Hükümet - Cemaat ve Akıbet

Hükümet - Cemaat ve Akıbet

Erdoğan’ın etrafı sarılıyor. Zaman gazetesi  yazarı Hüseyin Gülerce köşesinden Erdoğan’a barış şartı olarak kadrolarımıza karışma mesajı veriyor.
Artık düğmeye basılmıştır. Geri dönüş mümkün değildir. Cemaat daha fazla kadro kıyımına uğramamak için manevra yapmaya çalışmaktadır. Ancak bu çaptaki bir operasyon, sıradan kadrolardan ziyade yönetim ve tecrübe birikimini gerektirir ki, bu da ancak bir devlet eliyle mümkündür. Cemaat ne kadar kendi kendine güç izafe etmeye çalışsa da, devlet içindeki çatışma onların boyunu aşar.
Fethullah Gülen’in elinde güç olsa beddualarıyla bu kadar gündem olmazdı.
Erdoğan’ın olası bir yanlışına karşı cemaat kadroları adeta başına nöbetçi olarak dikildi.
Bunların neticesinde o kadar çok yanlış yaptı ki, millet dokumuz tarumar edildi.
Cemaatın başının yaptığı iç karartan beddualara baktığımız zaman, insan hoşgörü ve diyalog bunun neresinde demeden duramıyor. Hani İsrail’e düşen bombalardan dolayı Yahudi çocuklar için ağıt yakanlar nerede, papaz ve hahamları cennete koymak için hiçbir dini kural ve kaide dinlemeyen Fethullah Gülen nerede diyesi geliyor insanın.
Ortada o kadar büyük bir tezad var ki, on yılı aşkın zamandan beri iktidar yolunda beraber yürüdükleri insanları en olmaz şekilde takip edecek ve onlar için en ağza alınmaz sözleri sarf edecek.
Yaşananlar bir yönüyle cemaatin de gerçek yüzünü ortaya koymuştur. Neticede Erdoğan’ın cemaat mensuplarına açtığı kredi de bitmiştir.

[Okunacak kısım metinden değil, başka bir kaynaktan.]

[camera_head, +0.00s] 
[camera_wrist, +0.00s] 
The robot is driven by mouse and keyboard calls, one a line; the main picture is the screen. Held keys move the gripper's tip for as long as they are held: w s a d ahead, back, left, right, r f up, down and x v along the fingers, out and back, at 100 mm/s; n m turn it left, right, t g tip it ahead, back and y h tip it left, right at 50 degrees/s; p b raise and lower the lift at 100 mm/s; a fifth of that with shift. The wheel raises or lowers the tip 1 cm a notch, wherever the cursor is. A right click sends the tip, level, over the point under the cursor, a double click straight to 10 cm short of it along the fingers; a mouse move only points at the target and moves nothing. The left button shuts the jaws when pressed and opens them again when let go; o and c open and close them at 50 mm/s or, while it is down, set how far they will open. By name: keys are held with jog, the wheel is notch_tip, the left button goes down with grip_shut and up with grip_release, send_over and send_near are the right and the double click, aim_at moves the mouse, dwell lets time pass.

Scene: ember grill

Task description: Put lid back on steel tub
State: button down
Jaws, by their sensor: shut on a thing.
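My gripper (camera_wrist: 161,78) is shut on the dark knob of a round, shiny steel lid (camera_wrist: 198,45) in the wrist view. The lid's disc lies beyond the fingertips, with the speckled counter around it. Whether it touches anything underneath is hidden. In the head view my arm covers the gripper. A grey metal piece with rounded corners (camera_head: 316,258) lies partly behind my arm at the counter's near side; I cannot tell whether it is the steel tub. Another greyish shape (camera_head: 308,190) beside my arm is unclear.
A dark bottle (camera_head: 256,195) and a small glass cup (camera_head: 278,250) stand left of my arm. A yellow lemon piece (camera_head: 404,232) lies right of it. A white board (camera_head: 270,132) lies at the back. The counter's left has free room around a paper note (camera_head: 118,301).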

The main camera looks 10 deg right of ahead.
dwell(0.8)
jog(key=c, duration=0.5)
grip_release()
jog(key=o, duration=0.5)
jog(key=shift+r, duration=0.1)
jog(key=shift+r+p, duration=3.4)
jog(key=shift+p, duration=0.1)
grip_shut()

Erdoğan ortadaki yanlışların hesabını sormalıdır. Hukuk tecelli etmelidir. İktidar marifetiyle bir günde çıkartılan yönetmelikler ortadaki kirlerin üstünü örtmeye yetmeyecektir. Sayın Erdoğan ilk günden kamuoyuna yansıyan yolsuzluk ve rüşvet iddialarının üzerine gidip adaletin yanında yer almaktansa savunmayı tercih etti. Hükümetin üzerine gelenlerin niyetleri ne olursa olsun ortada bir sonuç vardır. Kamuoyu baskısına dayanamayan Erdoğan, bakanlarının istifasını istemekte geç kalmanın farklı bir sonucunu da yaşamaktadır. Kendisine en yakın bakanlardan olan Erdoğan Bayraktar'ın başbakan Erdoğan’ı istifaya davet etmesi çok anlamlıdır. Artık pandoranın kutusu açılmıştır. Bugün, dün hiç değildir. Gezi parkı eylemleri ile tılsımı bozulan Erdoğan bu defa teşkilatı içinde yüksek sesle sorgulanmaya başlanmıştır.
AKP’den istifalar ardı arkasına gelmeye devam ediyor. Bu süreçteki ilginç isimlerden bir tanesi de İdris Naim Şahin'dir. Bu isim öteden beri Sayın Erdoğan’ın çok yakınlarındaydı. İstanbul büyükşehir belediye başkanlığı döneminde genel sekterlik yapmıştı. Yani Sayın Erdoğan’ın sırlarını bilenlerden birisidir.

Bundan sonra ne olacaktır
ABD ile stratejik ortaklık hülyasından vazgeçmelidir. ABD kendi hedefleri için kullanır ve etkisi biteni deliğe süpürür.
Tarihi kırılmanın yaşandığı bugünlere bir günde gelinmedi. Erdoğan’ın adeta ABD temsilcisi gibi devleti yönetmesi, cemaat kadrolarına bürokrasiyi teslim etmesi ülkemizde ciddi sarsıntılara yol açtı. Bağımsız Türkiye Partisi (BTP) Genel Başkanı Sayın Haydar Baş, başbakan Erdoğan’ı çok açık şekilde ikaz etmişti. Sekiz ay önce Aksaray’da arkasından Mersin’deki canlı yayınlanan Milli Kahramanlar programında ‘akibetin Şerif Hüseyin bin ali gibi olacak’ demişti. Ardından gezi parkı eylemleri sırasında uyarısını tekrarlamıştı. Bugüne kadar tavsiyelerden ders almayan Erdoğan, bakalım akıbetini görüp gereken tedbirleri alabilecek mi?
Yine Sayın Haydar Baş beyin Yeni Mesaj gazetesinde yayınlanan makalesi de Erdoğan, hükümet ve Türkiye’nin geleceği açısından tarihi tespitlerle dolu. Yeni Mesaj gazetesindeki 23 Aralık 2013 tarihli “Rahmet kapıları kapanmadan” isimli makalenin başbakan tarafından çok iyi değerlendirilmesi gerek. Sayın Baş bu çıkışları ile tarihe not düşmektedir.
Tarih bu günleri yazacaktır.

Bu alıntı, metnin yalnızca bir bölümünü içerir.